Data listing.
● ● ● ● ●

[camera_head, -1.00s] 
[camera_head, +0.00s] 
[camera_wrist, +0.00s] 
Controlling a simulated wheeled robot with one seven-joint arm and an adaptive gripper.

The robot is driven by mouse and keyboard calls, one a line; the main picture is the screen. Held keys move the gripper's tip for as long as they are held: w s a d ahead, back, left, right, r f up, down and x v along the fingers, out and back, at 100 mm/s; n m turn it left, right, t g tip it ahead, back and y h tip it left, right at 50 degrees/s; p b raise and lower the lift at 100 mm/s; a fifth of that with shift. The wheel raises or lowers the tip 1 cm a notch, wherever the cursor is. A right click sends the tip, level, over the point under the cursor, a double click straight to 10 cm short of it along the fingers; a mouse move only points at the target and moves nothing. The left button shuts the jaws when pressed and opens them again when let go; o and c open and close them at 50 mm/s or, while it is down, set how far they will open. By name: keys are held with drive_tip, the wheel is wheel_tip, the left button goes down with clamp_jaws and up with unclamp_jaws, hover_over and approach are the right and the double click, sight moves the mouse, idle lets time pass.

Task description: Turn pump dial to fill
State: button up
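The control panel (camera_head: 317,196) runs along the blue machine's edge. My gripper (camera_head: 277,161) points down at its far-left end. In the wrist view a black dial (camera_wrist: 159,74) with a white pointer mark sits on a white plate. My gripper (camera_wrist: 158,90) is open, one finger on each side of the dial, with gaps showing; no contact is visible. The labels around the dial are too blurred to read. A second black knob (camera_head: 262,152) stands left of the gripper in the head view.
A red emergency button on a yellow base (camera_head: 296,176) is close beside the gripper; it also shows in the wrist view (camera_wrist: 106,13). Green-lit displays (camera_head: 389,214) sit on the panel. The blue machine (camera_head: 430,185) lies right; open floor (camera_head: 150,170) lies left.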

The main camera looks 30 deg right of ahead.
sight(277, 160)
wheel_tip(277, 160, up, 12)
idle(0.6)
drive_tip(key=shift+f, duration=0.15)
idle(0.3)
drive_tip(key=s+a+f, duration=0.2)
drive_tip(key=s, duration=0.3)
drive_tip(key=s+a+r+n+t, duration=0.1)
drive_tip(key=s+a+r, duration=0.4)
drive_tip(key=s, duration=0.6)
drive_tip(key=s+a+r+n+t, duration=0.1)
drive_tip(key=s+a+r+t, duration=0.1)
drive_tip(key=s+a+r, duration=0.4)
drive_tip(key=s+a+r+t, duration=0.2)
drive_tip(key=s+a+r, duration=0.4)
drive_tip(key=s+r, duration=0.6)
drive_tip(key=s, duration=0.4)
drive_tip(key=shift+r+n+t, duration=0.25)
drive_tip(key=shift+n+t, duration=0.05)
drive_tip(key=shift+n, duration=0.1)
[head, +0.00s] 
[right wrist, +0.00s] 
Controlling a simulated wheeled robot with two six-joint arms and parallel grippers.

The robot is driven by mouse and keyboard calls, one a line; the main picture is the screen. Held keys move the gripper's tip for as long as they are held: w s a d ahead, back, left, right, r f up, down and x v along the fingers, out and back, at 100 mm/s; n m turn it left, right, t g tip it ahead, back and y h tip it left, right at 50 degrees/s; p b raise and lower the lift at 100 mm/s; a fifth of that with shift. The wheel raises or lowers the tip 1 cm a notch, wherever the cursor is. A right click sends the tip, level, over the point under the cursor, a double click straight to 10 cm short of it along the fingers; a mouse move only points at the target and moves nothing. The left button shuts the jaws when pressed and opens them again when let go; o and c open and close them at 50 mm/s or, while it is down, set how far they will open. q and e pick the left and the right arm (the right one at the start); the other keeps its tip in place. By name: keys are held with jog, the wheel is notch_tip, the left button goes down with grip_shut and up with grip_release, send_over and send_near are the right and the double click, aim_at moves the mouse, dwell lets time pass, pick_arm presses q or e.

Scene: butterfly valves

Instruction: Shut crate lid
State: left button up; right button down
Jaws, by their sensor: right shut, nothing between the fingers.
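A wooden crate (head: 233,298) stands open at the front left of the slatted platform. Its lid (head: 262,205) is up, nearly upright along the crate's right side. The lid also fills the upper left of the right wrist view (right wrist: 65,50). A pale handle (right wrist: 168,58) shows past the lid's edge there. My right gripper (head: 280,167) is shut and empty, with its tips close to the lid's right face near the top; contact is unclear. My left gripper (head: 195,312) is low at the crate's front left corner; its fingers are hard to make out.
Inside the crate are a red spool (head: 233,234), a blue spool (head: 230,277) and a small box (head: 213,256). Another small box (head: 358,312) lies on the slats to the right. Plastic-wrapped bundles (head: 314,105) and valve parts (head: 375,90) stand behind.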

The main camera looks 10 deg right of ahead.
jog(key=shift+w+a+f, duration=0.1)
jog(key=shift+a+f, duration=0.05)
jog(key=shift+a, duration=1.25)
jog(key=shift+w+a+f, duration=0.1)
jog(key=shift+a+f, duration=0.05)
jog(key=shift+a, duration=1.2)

● ● ● ● ●

REQUEST. Return all of the entries exactly as they were supplied.

RESPONSE TO THIS EXERCISE.
[camera_head, -1.00s] 
[camera_head, +0.00s] 
[camera_wrist, +0.00s] 
Controlling a simulated wheeled robot with one seven-joint arm and an adaptive gripper.

The robot is driven by mouse and keyboard calls, one a line; the main picture is the screen. Held keys move the gripper's tip for as long as they are held: w s a d ahead, back, left, right, r f up, down and x v along the fingers, out and back, at 100 mm/s; n m turn it left, right, t g tip it ahead, back and y h tip it left, right at 50 degrees/s; p b raise and lower the lift at 100 mm/s; a fifth of that with shift. The wheel raises or lowers the tip 1 cm a notch, wherever the cursor is. A right click sends the tip, level, over the point under the cursor, a double click straight to 10 cm short of it along the fingers; a mouse move only points at the target and moves nothing. The left button shuts the jaws when pressed and opens them again when let go; o and c open and close them at 50 mm/s or, while it is down, set how far they will open. By name: keys are held with drive_tip, the wheel is wheel_tip, the left button goes down with clamp_jaws and up with unclamp_jaws, hover_over and approach are the right and the double click, sight moves the mouse, idle lets time pass.

Task description: Turn pump dial to fill
State: button up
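The control panel (camera_head: 317,196) runs along the blue machine's edge. My gripper (camera_head: 277,161) points down at its far-left end. In the wrist view a black dial (camera_wrist: 159,74) with a white pointer mark sits on a white plate. My gripper (camera_wrist: 158,90) is open, one finger on each side of the dial, with gaps showing; no contact is visible. The labels around the dial are too blurred to read. A second black knob (camera_head: 262,152) stands left of the gripper in the head view.
A red emergency button on a yellow base (camera_head: 296,176) is close beside the gripper; it also shows in the wrist view (camera_wrist: 106,13). Green-lit displays (camera_head: 389,214) sit on the panel. The blue machine (camera_head: 430,185) lies right; open floor (camera_head: 150,170) lies left.

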The main camera looks 30 deg right of ahead.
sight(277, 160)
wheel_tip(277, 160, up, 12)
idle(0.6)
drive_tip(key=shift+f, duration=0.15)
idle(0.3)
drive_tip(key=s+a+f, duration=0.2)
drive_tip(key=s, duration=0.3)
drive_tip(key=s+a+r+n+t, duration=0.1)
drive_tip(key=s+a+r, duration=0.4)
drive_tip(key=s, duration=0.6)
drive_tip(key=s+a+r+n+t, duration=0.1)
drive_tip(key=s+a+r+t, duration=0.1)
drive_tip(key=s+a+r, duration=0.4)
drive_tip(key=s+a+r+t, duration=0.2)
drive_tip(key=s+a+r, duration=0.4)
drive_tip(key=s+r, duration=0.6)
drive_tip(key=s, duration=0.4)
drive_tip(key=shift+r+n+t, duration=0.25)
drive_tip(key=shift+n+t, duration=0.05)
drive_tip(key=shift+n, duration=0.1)
[head, +0.00s] 
[right wrist, +0.00s] 
Controlling a simulated wheeled robot with two six-joint arms and parallel grippers.

The robot is driven by mouse and keyboard calls, one a line; the main picture is the screen. Held keys move the gripper's tip for as long as they are held: w s a d ahead, back, left, right, r f up, down and x v along the fingers, out and back, at 100 mm/s; n m turn it left, right, t g tip it ahead, back and y h tip it left, right at 50 degrees/s; p b raise and lower the lift at 100 mm/s; a fifth of that with shift. The wheel raises or lowers the tip 1 cm a notch, wherever the cursor is. A right click sends the tip, level, over the point under the cursor, a double click straight to 10 cm short of it along the fingers; a mouse move only points at the target and moves nothing. The left button shuts the jaws when pressed and opens them again when let go; o and c open and close them at 50 mm/s or, while it is down, set how far they will open. q and e pick the left and the right arm (the right one at the start); the other keeps its tip in place. By name: keys are held with jog, the wheel is notch_tip, the left button goes down with grip_shut and up with grip_release, send_over and send_near are the right and the double click, aim_at moves the mouse, dwell lets time pass, pick_arm presses q or e.

Scene: butterfly valves

Instruction: Shut crate lid
State: left button up; right button down
Jaws, by their sensor: right shut, nothing between the fingers.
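A wooden crate (head: 233,298) stands open at the front left of the slatted platform. Its lid (head: 262,205) is up, nearly upright along the crate's right side. The lid also fills the upper left of the right wrist view (right wrist: 65,50). A pale handle (right wrist: 168,58) shows past the lid's edge there. My right gripper (head: 280,167) is shut and empty, with its tips close to the lid's right face near the top; contact is unclear. My left gripper (head: 195,312) is low at the crate's front left corner; its fingers are hard to make out.
Inside the crate are a red spool (head: 233,234), a blue spool (head: 230,277) and a small box (head: 213,256). Another small box (head: 358,312) lies on the slats to the right. Plastic-wrapped bundles (head: 314,105) and valve parts (head: 375,90) stand behind.

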The main camera looks 10 deg right of ahead.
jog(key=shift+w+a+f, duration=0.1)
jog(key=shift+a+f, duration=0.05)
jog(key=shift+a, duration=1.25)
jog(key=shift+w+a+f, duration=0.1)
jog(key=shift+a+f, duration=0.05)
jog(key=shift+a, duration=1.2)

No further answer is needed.